(Robot state and action records)
>> Begin
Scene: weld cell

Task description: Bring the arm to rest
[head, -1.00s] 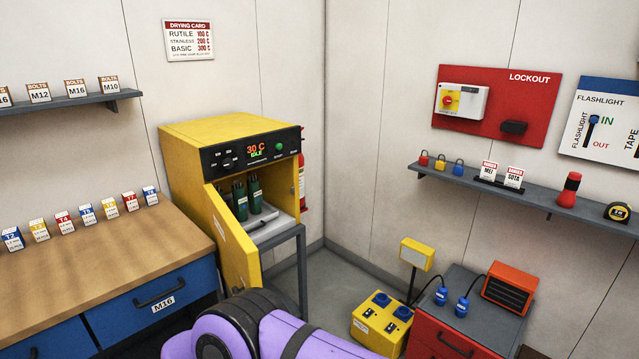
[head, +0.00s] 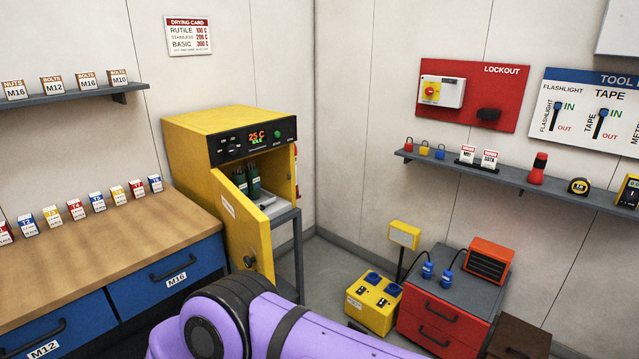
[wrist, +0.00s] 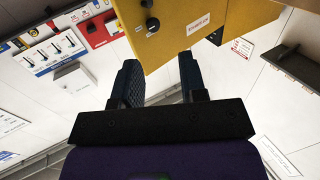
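My gripper (wrist: 158,72) shows in the wrist view with its two dark ribbed fingers apart and nothing between them. A yellow panel (wrist: 205,25) with a label and black fittings lies beyond the fingertips, and I cannot tell how far off it is. In the head view my purple arm crosses the bottom edge, and the gripper itself is out of that frame. Behind the arm stands the yellow drying oven (head: 215,125), its door (head: 243,225) open and green containers (head: 254,178) inside. Its display reads 25 C, IDLE.
A wooden workbench (head: 105,245) with several small boxes stands at left. At right are a yellow socket box (head: 373,302), a red drawer cabinet (head: 440,320) and a wall shelf (head: 520,180). A red lockout board (head: 505,95) hangs above. Some grey floor shows between oven and socket box.

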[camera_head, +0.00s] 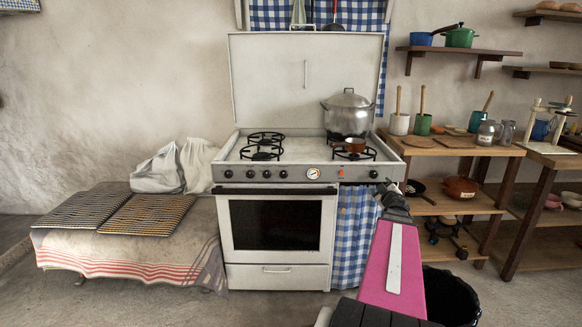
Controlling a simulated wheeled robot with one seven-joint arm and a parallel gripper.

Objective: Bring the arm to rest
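My arm reaches up from the bottom edge, right of centre, with a pink link and a dark end. My gripper (388,190), at the far dark end of the arm, is small in view. I cannot make out its fingers, or whether it is open, shut or holding anything. In the picture the dark end overlaps the right front edge of the white stove (228,170) and the blue checked curtain (352,235). I cannot tell whether it touches them.
A large metal pot (347,116) and a small brown pan (355,145) stand at the stove's right burners. A black bin (455,305) stands right of my arm. Wooden shelves (455,148) hold crockery at right. A cloth-covered bench (130,252) stands left.

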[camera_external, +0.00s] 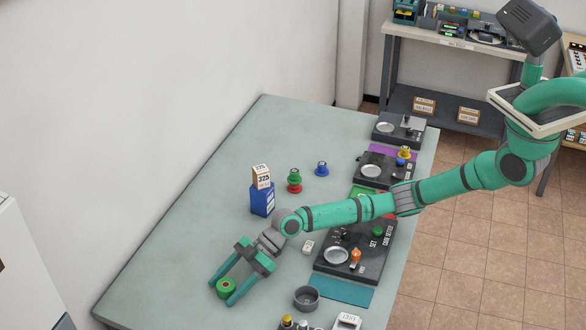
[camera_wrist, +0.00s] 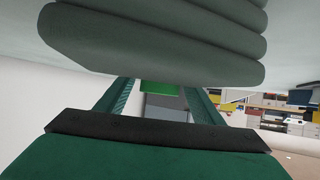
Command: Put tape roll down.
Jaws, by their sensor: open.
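A green tape roll (camera_external: 227,287) with a dark core is at the near left of the grey-green table (camera_external: 180,225) in the external view. It appears to rest flat on the tabletop. My gripper (camera_external: 221,293) is open, low over the table, with one finger on each side of the roll. A slight gap seems to show beside the roll, but contact is hard to judge. In the wrist view both fingers of my gripper (camera_wrist: 160,95) are spread apart. A large ribbed grey-green shape fills the top there, and I cannot tell what it is.
A blue box (camera_external: 262,201) with a carton (camera_external: 261,177) on top stands behind my wrist. Green-red (camera_external: 294,181) and blue (camera_external: 321,169) spools stand beyond it. Dark scale stations (camera_external: 355,250) line the right edge. A grey round dish (camera_external: 306,298) is at the front. The table's left side is clear.
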>> End
Without including any pictures, please restate all the records exactly.

WRITTEN ANSWER:
Scene: weld cell

Task description: Bring the arm to rest
[head, -1.00s] 
[head, +0.00s] 
[wrist, +0.00s] 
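My gripper (wrist: 158,72) shows in the wrist view with its two dark ribbed fingers apart and nothing between them. A yellow panel (wrist: 205,25) with a label and black fittings lies beyond the fingertips, and I cannot tell how far off it is. In the head view my purple arm crosses the bottom edge, and the gripper itself is out of that frame. Behind the arm stands the yellow drying oven (head: 215,125), its door (head: 243,225) open and green containers (head: 254,178) inside. Its display reads 25 C, IDLE.
A wooden workbench (head: 105,245) with several small boxes stands at left. At right are a yellow socket box (head: 373,302), a red drawer cabinet (head: 440,320) and a wall shelf (head: 520,180). A red lockout board (head: 505,95) hangs above. Some grey floor shows between oven and socket box.

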[camera_head, +0.00s] 
Controlling a simulated wheeled robot with one seven-joint arm and a parallel gripper.

Objective: Bring the arm to rest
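My arm reaches up from the bottom edge, right of centre, with a pink link and a dark end. My gripper (388,190), at the far dark end of the arm, is small in view. I cannot make out its fingers, or whether it is open, shut or holding anything. In the picture the dark end overlaps the right front edge of the white stove (228,170) and the blue checked curtain (352,235). I cannot tell whether it touches them.
A large metal pot (347,116) and a small brown pan (355,145) stand at the stove's right burners. A black bin (455,305) stands right of my arm. Wooden shelves (455,148) hold crockery at right. A cloth-covered bench (130,252) stands left.

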[camera_external, +0.00s] 
[camera_wrist, +0.00s] 
Command: Put tape roll down.
Jaws, by their sensor: open.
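A green tape roll (camera_external: 227,287) with a dark core is at the near left of the grey-green table (camera_external: 180,225) in the external view. It appears to rest flat on the tabletop. My gripper (camera_external: 221,293) is open, low over the table, with one finger on each side of the roll. A slight gap seems to show beside the roll, but contact is hard to judge. In the wrist view both fingers of my gripper (camera_wrist: 160,95) are spread apart. A large ribbed grey-green shape fills the top there, and I cannot tell what it is.
A blue box (camera_external: 262,201) with a carton (camera_external: 261,177) on top stands behind my wrist. Green-red (camera_external: 294,181) and blue (camera_external: 321,169) spools stand beyond it. Dark scale stations (camera_external: 355,250) line the right edge. A grey round dish (camera_external: 306,298) is at the front. The table's left side is clear.

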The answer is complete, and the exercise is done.